-------- DATA

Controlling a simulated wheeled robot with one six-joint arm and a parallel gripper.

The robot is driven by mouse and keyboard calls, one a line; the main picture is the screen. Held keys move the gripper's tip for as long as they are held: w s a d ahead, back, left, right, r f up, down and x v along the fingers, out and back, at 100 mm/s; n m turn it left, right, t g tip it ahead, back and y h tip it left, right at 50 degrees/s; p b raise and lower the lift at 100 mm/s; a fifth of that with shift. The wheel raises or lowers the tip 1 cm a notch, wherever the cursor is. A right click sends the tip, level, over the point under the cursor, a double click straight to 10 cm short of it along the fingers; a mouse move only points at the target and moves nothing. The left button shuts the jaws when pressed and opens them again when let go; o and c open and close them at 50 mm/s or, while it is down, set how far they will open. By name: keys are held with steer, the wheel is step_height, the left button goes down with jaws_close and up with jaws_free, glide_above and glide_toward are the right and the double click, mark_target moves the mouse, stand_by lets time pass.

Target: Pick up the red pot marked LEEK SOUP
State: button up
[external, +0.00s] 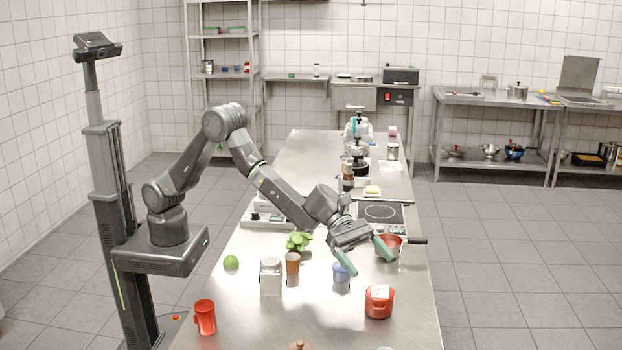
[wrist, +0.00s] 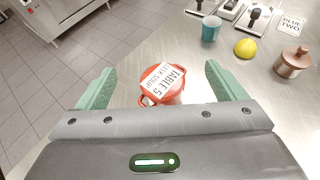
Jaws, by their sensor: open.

----------------

*SET TASK:* The lines to copy run from the line containing "Target: Pick up the red pot marked LEEK SOUP" through the end of the data above; copy exactly those, minus the pictures.

*SOLUTION:*
Target: Pick up the red pot marked LEEK SOUP
State: button up
[external, +0.00s] 
[wrist, +0.00s] 
Jaws, by their sensor: open.

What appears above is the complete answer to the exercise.